In all, Myers coached for more than 40 years. In football, he was once named head coach of the Baltimore County All-Star team and he was later named Harford County Coach of the Year at Edgewood, where his teams won two County titles and reached the Regional twice. He was also named Baltimore County Coach of the Year in lacrosse. In 2009, he received an even greater honor when he was inducted into the John Carroll Athletic Hall of Fame. In the classroom, Myers served as a Crisis Intervention teacher, a Special Education teacher, a Level V instructor and, finally, a Social Studies teacher.

“I believe that 90% of a football team is made up of Unsung Heroes,” said Myers. “Football more than any other sport teaches young men to sacrifice for the team. When you do that, the team is successful and then you are successful.

“When I became a coach, I had a goal to one day see one of my players become an Unsung Hero winner. That came true.”

Indeed it did. The 1994 male Charles P. McCormick Unsung Hero Scholarship Award winner was Earl Henson, who played for and was nominated by Myers at Kenwood.

Despite his small stature, Earl Henson (#55) was the "toughest, most determined offensive lineman" Fred Myers ever coach.
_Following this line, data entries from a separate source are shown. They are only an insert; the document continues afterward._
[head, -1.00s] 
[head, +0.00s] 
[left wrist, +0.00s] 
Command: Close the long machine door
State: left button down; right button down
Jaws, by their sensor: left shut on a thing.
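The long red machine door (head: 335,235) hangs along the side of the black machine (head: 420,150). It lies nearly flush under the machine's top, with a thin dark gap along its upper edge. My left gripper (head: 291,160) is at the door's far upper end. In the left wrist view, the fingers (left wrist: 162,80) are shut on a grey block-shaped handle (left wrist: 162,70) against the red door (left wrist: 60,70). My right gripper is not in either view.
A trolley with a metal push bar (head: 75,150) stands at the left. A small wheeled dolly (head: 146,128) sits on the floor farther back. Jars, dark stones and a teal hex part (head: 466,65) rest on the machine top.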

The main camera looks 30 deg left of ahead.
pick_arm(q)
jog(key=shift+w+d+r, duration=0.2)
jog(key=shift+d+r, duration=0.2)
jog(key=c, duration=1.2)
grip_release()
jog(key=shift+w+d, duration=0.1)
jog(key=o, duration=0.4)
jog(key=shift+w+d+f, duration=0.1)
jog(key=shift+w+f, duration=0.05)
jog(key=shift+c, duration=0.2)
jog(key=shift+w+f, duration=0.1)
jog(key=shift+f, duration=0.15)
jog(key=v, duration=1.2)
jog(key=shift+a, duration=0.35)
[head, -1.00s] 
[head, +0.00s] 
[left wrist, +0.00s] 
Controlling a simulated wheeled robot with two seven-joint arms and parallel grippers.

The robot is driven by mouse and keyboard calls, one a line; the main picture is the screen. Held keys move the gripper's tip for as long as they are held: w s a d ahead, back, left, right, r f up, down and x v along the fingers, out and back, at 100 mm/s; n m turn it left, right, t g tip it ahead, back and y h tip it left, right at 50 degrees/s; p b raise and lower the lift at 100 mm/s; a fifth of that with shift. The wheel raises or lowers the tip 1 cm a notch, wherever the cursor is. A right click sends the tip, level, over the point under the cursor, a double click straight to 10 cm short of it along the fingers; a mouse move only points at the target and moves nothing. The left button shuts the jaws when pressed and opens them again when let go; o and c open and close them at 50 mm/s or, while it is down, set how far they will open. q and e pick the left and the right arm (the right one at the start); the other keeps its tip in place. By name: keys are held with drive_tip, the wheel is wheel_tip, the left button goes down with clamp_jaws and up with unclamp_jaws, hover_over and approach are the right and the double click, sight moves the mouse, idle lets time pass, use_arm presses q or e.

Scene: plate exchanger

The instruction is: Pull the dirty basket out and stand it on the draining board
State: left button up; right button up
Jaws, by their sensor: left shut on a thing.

Henson was the 1995 McCormick Unsung Hero Grand Prize winner.

In 1995, Henson received a college scholarship, which was worth $14,000 over four years at that time. The same award is now worth $40,000.

“Fred never mentioned the award during the four years I played for him, but he always emphasized the qualities of an unsung hero,” said Henson. “He focused on the concept of team and looking out for each other.”

During his senior year at Kenwood, Henson was enduring great personal tragedy. His father suffered several strokes and a heart attack before eventually passing in January of Henson’s senior year at Kenwood. His grandmother also passed the same year.

“He supported me and respected that I made every practice and fulfilled all of my responsibilities to the team, despite what I was going through,” said Henson. “Because of my size, I knew I was probably not going to play football in college and I think that is why he selected me as an Unsung Hero.”

Henson further explained the impact Myers had on him and his teammates.

“He’s had at least four former players return to coaching high school sports. Todd Hawkins (current AD at Lansdowne High School), Deon Campbell (coached with Myers in the 90’s/coached at Lansdowne in early mid 2000’s), Derrick Krumholtz (current coach at Kenwood High School) and myself (assistant coach at Lansdowne 2004-2006).

“He would write letters to his seniors after the season expressing his gratitude and appreciation. He is the only coach I have ever had that did so,” added Henson, who once sawed off a cast from a broken hand in an attempt to play, only to have Myers deny him the opportunity out of concern for his health. “He looked for ways to bring out the best in his players by challenging them but never putting them in a position to fail. He played to our strengths and put us in the best place to help the team. Coach Myers would always say to leave a place better than how we found it. I think he looked at his players in the same way. He tried to make us better players, students and inevitably better people.”

As far as his own Unsung Hero experience, Henson admits the event was much bigger than he expected.

“You get there and see that there are a couple of thousand people there. You see all of these kids who are basically you. I was fortunate to have my mom there, some friends and a couple of my coaches. Dick Vitale was the speaker. I am a huge Dickey V fan, so to hear him speak was impressive.”

“After they announced the female winner, they began the male’s story with a quote from Fred, saying the player was ‘the heart and soul of the team.’ My friend looked at me and knew it was me, but I was still shocked when they called my name.”

For Myers it was a full circle moment, seeing one of his players honored by an award that had made such an impact on his own life.

“I was proud and excited,” said Myers. “I still have pictures in my den of Earl and his trophy. I am very proud of Earl Henson.”

“He was great for me,” said Henson of his former coach. “He challenged us. He told us our group would get the team back to states, and we did. We were small on the offensive line and pulled a lot, so he called us his dancing bears. He was always honest and supportive.”

Today, Myers is enjoying retirement with Susan, his wife of 44 years. He has two grown children, who are both married, and two grandchildren.